Tenta-se avivar a ancestralidade com tonalidades nascidas das pedras... O breve percurso pedestre até ao Jardim reaviva a noção, matinal frescura a sacudir o escalpe, incrementa a força que parece finar. Já esperam os companheiros de jornada... Estremunhadas mentes em alvoroço, à direita, metálico e alvo arvoredo da serra em saudação, Castelãos já lá vai, palavra puxa palavra, o Santo Ambrósio nunca pareceu tão perto, Limãos em recepção a crentes nas tradições. Penetra-se num distinto planeta de terras coloridas a sangue, parece aqui residir xística hemoglobina, Umbigo do Mundo, o Rheic suprimido por sequências de um qualquer sei lá, alóctones às "carritchas" de autóctones, geológicas linguagens, ou pedras que contam a estratigrafia do tempo. Há milhões de anos não havia segadas...
Ao virar da curva, "santandre de moraaes", refastelado ao abrigo da Paixão, histórias muitas de lonjuras tantas, a Senhora do Monte as guardará. O ajuntamento grande não é, aqui e ali, um vestígio do que se seguirá. Talvez a camarada de segadores fotógrafos tenha dado corda em demasia ao relógio... Subitamente, o aglomerado ganha outro colorido, olhares de soslaio aos forasteiros, chega o Sr. Joaquim para fazer as honras da casa, distinto defensor da terra, venha de lá a "mãozada" de virtual amigo de sociais redes! A descendência insiste em abstrair-se do mundo, sonos por dormir, há sempre um improvisado banco para refastelar o peso de uma noite mais breve que o habitual. Arrancam as tropas, chapéus de palha a condizer, típicos trajes de outrora, afiam-se foices para cerealífera guerra, segue o jumento no cortejo, regalam-se as vistas com o que inusual vai sendo. Sorrisos em riste, um apetrecho aqui, outro acolá, vinho há-de haver para refrescar os "por dentros", que a faina enrijece os músculos mas desgasta o estômago. Começa a refrega, discutidos preços, pareceu-me ouvir "setent'e cinco scudos, bôs tempos que bu-jiu digo ou!". Agora é tudo "im ouros"...
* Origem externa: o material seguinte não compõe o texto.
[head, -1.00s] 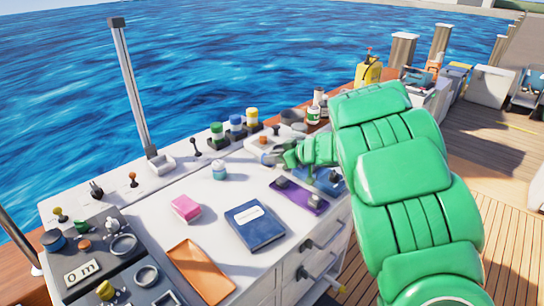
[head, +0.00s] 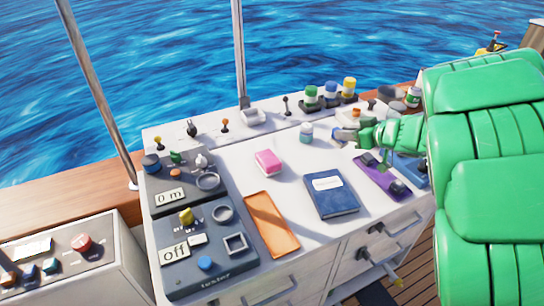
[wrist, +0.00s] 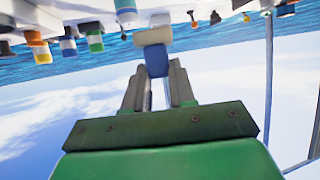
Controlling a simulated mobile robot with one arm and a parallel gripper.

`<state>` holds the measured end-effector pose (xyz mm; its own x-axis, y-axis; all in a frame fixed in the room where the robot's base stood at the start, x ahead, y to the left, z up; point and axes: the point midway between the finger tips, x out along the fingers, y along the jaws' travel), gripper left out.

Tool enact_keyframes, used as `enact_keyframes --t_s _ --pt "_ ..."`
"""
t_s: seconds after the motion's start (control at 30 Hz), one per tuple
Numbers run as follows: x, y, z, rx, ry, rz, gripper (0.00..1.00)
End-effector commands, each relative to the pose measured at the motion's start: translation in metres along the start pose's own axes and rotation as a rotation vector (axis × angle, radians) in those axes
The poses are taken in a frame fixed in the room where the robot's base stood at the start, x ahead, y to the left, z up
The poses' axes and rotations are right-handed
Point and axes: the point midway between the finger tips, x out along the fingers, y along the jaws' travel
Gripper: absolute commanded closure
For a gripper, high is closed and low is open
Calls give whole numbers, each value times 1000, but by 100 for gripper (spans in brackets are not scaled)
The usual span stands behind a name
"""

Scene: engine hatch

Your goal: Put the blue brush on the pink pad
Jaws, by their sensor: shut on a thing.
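The pink pad (head: 268,162) is a small pink block with a pale side, lying on the white counter left of the blue book. My gripper (head: 362,136) is at the counter's far right part, right of the pad and beyond the purple tray. In the wrist view my gripper (wrist: 158,88) is shut on the blue brush (wrist: 156,60), which has a blue body and a pale, tan-topped end. In the head view the brush is small and partly hidden by the fingers. The brush is apart from the pad.
A blue book (head: 331,193), an orange tray (head: 271,224) and a purple tray (head: 382,177) lie on the counter. A small teal-and-white jar (head: 306,132) stands between pad and gripper. Several capped bottles (head: 331,92) stand behind. A dark control panel (head: 205,250) fills the left.

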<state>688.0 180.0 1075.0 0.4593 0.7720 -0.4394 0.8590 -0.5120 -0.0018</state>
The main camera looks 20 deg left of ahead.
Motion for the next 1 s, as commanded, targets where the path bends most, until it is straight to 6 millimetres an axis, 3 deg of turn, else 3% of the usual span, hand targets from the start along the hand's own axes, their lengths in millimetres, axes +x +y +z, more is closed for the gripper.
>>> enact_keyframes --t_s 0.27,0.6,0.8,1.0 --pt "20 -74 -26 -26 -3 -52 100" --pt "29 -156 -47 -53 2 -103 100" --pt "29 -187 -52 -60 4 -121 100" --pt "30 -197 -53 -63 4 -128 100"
Ah, valentes! Vai tombando o cereal, avança o pelotão sem grande resistência, merecido retemperar de forças a vínico sentir, ou água para compensar. Chegam retardatários, faces emolduradas a vontade, um sorriso mais, distinta gente que aquece a alma. De súbito, ouvem-se vozes ao desafio, cantarolar aqui, uma piada que surge do nada, gargalhadas entrecortadas por mais um copo para amansar a dureza de ressequidas gargantas. Vai-se erguendo o astro, despoja-se o corpo das vestes protectoras de matinal brisa, vão-se debatendo inferiores extremidades com as estocadas do restolho. Quem por gosto corre, não cansa...
Saltita-se para direita, apressa-se o passo para a esquerda, tenta obter-se o melhor ângulo. Desatam-se as cordas do fascínio, poderosos momentos que apaixonam, inexplicável intensidade de um Reino, saudades do futuro ou qualquer paradoxo que não cabe no universo das palavras. Acaricia-se o orgulho nestas terras com sorrisos em alternância com desregrada emoção, talvez apeteça soltar uma qualquer lágrima, regressões ao pó da infância. Desvia-se o olhar para hábeis mãos que o tempo curou, marcas que apetece registar, é indescritível a "proa" que vai assaltando o que escreve. Soltam-se registos nunca registados, perenidade de memórias que se julgavam caducas,
um trinar de inexistentes cordas desafinadas, talvez sejam alinhados "stadulhos", corre-se desenfreadamente em direcção àquela melodia tão familiar, canto de carpideira, o chiar de um carro de bois! Sente-se um estranho aperto no peito, atroz felicidade, se a há. Arrepiante, inenarrável, vulgariza-se o tempo na efemeridade de um segundo, o sabor da eternidade guardado num frasco desenhado a objectiva. Fui bafejado pela lotaria da imortalidade, gravada naquele momento de um concerto a duas rodas! Alguém tivesse percebido o olhar de criança e veria o resgate do encantamento de uma qualquer infância passada entre montes e vales. Cousas de um Reino Encantado... Pegue-se na "spalhadoura", desafie-se a gravidade, mansa junta em apego à terra, orgulho dos donos, que "mim contcha" que estava a gente!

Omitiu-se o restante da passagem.